----- Source excerpt

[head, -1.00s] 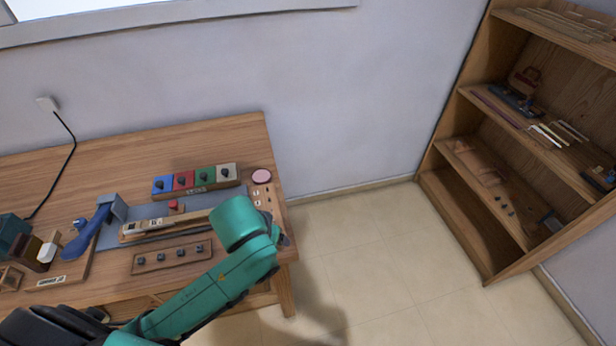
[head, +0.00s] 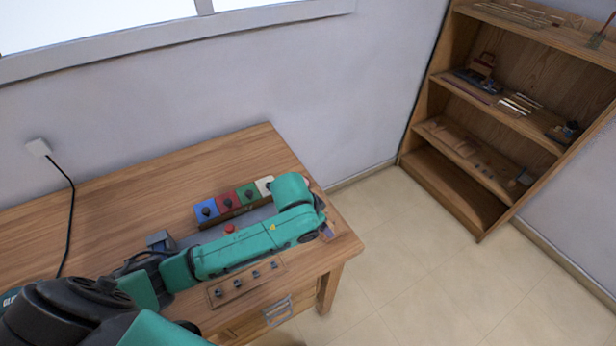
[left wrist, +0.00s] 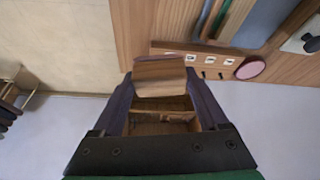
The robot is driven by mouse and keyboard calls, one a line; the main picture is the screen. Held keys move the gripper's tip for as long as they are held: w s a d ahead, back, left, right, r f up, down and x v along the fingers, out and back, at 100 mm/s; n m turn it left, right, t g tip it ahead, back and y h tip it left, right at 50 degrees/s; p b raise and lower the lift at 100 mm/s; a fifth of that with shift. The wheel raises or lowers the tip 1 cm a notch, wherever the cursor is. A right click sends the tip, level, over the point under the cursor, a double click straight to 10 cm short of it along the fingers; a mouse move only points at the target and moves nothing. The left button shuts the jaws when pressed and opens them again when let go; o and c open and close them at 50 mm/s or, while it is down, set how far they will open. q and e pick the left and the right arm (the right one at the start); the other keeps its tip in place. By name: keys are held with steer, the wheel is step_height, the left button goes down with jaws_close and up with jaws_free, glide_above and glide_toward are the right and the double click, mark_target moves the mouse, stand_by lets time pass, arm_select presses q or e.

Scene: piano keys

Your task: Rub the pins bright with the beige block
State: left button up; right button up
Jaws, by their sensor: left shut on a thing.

----------

Task brief » Give all the lines above again, character for character, without pictures.

Result for this task »
[head, -1.00s] 
[head, +0.00s] 
[left wrist, +0.00s] 
The robot is driven by mouse and keyboard calls, one a line; the main picture is the screen. Held keys move the gripper's tip for as long as they are held: w s a d ahead, back, left, right, r f up, down and x v along the fingers, out and back, at 100 mm/s; n m turn it left, right, t g tip it ahead, back and y h tip it left, right at 50 degrees/s; p b raise and lower the lift at 100 mm/s; a fifth of that with shift. The wheel raises or lowers the tip 1 cm a notch, wherever the cursor is. A right click sends the tip, level, over the point under the cursor, a double click straight to 10 cm short of it along the fingers; a mouse move only points at the target and moves nothing. The left button shuts the jaws when pressed and opens them again when let go; o and c open and close them at 50 mm/s or, while it is down, set how far they will open. q and e pick the left and the right arm (the right one at the start); the other keeps its tip in place. By name: keys are held with steer, the wheel is step_height, the left button goes down with jaws_close and up with jaws_free, glide_above and glide_toward are the right and the double click, mark_target moves the mouse, stand_by lets time pass, arm_select presses q or e.

Scene: piano keys

Your task: Rub the pins bright with the beige block
State: left button up; right button up
Jaws, by their sensor: left shut on a thing.

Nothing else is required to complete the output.